Żegnaj Leon !!!
Żegnaj Leon !!!
We wtorek 13 lipca zmarł Stanisław "Leon" Sętkowski, najbardziej rozpoznawalny kibic Górnika Zabrze.
Był jednym z najbardziej rozpoznawalnych kibiców piłkarskich w Polsce. Każdy fan kojarzył go od lat, podobnie jak dzwonek, który blisko 30 lat temu dostał od księdza z zakonu Paulinów na Jasnej Górze. Obaj panowie znali się z czasów dzieciństwa spędzonego na jednym z częstochowskich podwórek. Tym dzwonkiem Stanisław Sętkowski od lat obwieszczał rozpoczęcie meczów na Roosevelta. Z kolei po ostatnim gwizdku najlepszemu zawodnikowi Górnika wręczał kurczaka lub koguta. Urodzony 10 lutego 1939 roku Stanisław Sętkowski był świetnym lekkoatletą. Kiedy „Leon” - taki miał pseudonim - w 1955 roku przyjechał do Zabrza, początkowo był szewcem, szybko jednak zaczął trenować biegi. W 1961 roku został mistrzem Śląska na 10 000 metrów. Na dwa lata został wcielony do armii, reprezentował wtedy Legię i poznał wielkie sławy sportu tj. Jerzy Kulej,Henryk Apostel czy Jacek Gmoch. Stanisław Sętkowski wrócił do Zabrza i od kilku dekad w zasadzie każdego dnia można go było zobaczyć na stadionie. Jego samochód znali wszyscy, charakterystyczne, zawsze podniesione wycieraczki. Jeździł też na większość meczów wyjazdowych Górnika. Był człowiekiem o ogromnym sercu i zawsze wszystkim pomocny jednym słowem Legenda.

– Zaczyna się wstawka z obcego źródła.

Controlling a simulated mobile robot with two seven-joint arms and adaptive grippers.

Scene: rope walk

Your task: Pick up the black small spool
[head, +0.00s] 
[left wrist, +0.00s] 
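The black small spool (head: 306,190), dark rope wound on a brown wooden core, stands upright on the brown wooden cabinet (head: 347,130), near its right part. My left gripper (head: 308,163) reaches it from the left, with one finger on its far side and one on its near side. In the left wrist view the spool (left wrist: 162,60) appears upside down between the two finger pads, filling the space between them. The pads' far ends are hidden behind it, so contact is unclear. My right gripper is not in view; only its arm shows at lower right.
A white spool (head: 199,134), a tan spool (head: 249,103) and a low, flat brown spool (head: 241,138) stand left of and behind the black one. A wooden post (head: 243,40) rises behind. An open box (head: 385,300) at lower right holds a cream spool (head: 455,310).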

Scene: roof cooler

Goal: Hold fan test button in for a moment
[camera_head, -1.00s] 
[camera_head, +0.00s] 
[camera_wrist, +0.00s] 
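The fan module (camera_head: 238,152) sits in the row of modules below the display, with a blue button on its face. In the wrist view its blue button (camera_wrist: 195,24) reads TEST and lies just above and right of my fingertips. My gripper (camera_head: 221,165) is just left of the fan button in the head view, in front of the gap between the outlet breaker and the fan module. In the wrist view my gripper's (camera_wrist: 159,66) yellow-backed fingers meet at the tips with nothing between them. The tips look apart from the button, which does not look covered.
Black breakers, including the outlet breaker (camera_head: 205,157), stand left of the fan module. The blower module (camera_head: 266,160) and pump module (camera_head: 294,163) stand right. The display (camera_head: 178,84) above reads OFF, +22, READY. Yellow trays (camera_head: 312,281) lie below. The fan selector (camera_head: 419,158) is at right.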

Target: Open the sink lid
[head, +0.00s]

Pomimo ogromu czasu jaki spędzał w swoim domu czyli na Roosevelta 81 potrafił również odwiedzić mniejsze okoliczne kluby.

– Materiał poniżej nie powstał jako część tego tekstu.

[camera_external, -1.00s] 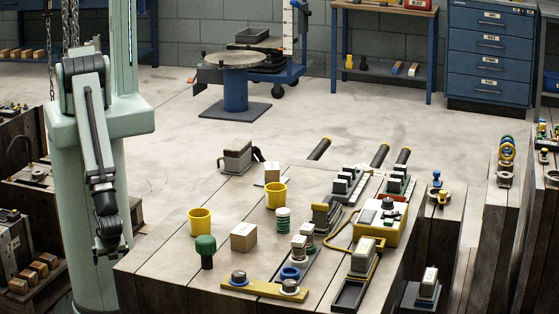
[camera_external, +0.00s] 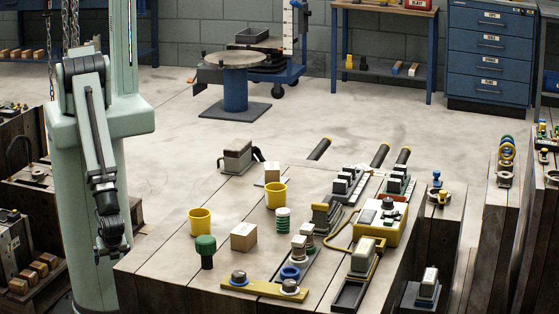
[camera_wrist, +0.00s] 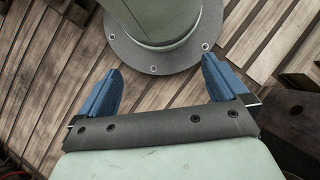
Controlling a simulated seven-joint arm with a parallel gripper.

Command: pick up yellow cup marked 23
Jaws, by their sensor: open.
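Two yellow cups stand upright on the wooden table. One yellow cup (camera_external: 200,222) is near the table's left edge, and the other yellow cup (camera_external: 276,196) is farther back and to the right. No number is readable on either cup. My gripper (camera_external: 112,250) hangs beside my column, left of the table and apart from both cups. In the wrist view my gripper (camera_wrist: 163,92) has its two blue fingers spread wide, with nothing between them. Neither cup shows in the wrist view.
Near the cups stand a green-topped knob (camera_external: 206,251), a cardboard box (camera_external: 244,237) and a green-white stack (camera_external: 283,219). A yellow bar (camera_external: 262,288) lies along the front. A yellow-grey machine (camera_external: 380,222) and black parts crowd the right. The table's left front corner (camera_external: 150,265) is clear.

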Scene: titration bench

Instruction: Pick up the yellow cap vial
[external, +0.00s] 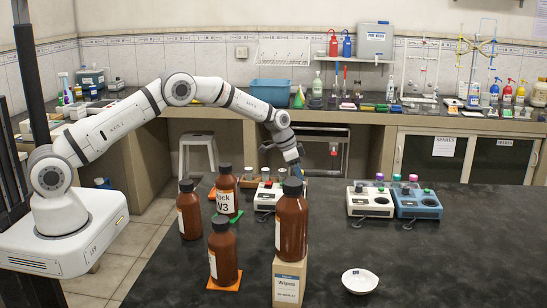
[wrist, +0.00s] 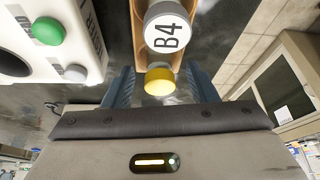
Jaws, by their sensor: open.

Pan Stasiu bywał również na meczach Walki podczas których wspierał nas wtedy dopingiem,dobrym słowem oraz datkiem na klub.
Leon dziękujemy ci za wszystko pozostaniesz w naszej pamięci i całego Zabrza.
Pogrzeb śp. Stanisława ,,Leona'' Sętkowskiego odbędzie się we wtorek 20.07.2021r w Zabrzu w kościele Św. Józefa o godzinie 11:00.